Exercise task: Pull out every line below holding the word "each".

Rows about robot tasks
▼▼▼
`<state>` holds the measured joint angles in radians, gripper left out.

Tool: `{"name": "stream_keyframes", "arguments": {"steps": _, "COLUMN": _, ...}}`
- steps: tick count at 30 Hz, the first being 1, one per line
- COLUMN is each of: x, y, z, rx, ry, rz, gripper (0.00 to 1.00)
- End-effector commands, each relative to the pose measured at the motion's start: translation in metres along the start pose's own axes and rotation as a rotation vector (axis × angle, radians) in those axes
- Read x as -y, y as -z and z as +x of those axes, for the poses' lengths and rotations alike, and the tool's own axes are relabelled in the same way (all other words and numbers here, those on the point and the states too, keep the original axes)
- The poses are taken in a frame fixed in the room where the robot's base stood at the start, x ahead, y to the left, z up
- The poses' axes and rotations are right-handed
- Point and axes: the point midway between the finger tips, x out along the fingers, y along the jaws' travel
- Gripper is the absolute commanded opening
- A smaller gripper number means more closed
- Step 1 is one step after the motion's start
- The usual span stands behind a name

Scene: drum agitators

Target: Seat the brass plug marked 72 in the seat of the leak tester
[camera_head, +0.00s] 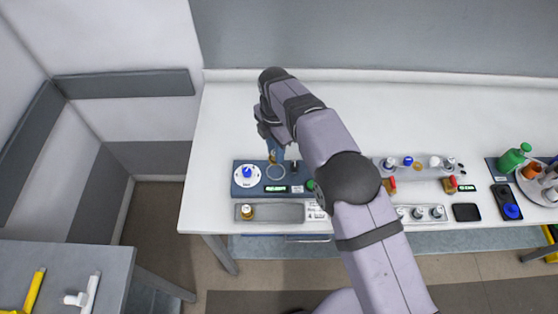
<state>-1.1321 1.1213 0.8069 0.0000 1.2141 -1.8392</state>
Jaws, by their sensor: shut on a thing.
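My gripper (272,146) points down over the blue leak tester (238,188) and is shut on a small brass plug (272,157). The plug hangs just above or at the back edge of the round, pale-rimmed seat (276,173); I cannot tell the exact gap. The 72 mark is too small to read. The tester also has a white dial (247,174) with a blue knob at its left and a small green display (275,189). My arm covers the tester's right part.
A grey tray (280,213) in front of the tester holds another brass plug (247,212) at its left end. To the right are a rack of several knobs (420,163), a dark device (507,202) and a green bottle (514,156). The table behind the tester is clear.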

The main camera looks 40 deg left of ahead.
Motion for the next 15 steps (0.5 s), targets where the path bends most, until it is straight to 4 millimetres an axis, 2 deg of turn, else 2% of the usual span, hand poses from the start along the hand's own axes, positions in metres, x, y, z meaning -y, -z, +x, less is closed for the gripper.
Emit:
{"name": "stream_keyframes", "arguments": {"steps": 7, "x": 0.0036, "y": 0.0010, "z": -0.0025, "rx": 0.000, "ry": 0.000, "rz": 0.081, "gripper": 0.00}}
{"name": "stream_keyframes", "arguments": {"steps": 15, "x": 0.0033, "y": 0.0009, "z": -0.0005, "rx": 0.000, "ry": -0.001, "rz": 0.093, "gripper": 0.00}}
▲▲▲
▼▼▼
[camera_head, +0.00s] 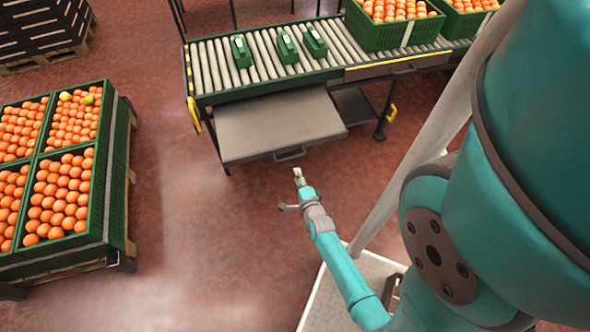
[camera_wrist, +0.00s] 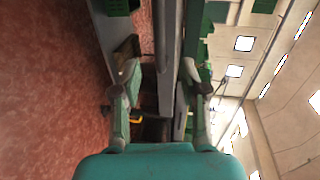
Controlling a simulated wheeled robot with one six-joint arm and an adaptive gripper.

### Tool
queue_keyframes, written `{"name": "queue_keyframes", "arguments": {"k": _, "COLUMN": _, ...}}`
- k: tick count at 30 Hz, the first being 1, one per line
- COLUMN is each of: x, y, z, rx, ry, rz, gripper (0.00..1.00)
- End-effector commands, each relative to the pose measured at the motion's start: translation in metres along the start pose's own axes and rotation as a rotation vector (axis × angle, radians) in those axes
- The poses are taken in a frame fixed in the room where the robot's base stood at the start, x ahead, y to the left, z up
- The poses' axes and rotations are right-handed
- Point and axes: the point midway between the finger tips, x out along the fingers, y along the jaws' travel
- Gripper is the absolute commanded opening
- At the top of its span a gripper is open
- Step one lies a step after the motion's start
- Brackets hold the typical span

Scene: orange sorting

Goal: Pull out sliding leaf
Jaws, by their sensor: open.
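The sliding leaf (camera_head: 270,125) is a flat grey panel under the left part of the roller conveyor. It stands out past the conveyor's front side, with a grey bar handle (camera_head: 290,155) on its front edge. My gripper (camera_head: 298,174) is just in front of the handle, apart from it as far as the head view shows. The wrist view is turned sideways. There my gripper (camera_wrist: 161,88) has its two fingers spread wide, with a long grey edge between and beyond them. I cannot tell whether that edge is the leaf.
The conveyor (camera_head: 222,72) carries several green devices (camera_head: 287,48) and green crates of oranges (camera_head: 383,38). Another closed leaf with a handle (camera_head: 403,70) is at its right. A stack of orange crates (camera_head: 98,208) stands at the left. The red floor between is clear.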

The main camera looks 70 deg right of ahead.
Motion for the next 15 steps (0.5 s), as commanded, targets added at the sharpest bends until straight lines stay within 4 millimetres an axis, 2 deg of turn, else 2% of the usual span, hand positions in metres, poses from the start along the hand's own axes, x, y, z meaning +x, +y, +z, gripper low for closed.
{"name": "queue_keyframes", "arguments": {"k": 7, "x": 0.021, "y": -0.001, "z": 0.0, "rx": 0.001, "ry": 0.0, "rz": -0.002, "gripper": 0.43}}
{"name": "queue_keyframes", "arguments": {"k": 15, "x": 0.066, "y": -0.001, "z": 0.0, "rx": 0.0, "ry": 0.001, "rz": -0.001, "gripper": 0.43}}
▲▲▲
Written solution:
- COLUMN is each of: x, y, z, rx, ry, rz, gripper (0.00 to 1.00)
- End-effector commands, each relative to the pose measured at the motion's start: translation in metres along the start pose's own axes and rotation as a rotation vector (axis × angle, radians) in those axes
- COLUMN is each of: x, y, z, rx, ry, rz, gripper (0.00..1.00)
- End-effector commands, each relative to the pose measured at the motion's start: translation in metres along the start pose's own axes and rotation as a rotation vector (axis × angle, radians) in those axes

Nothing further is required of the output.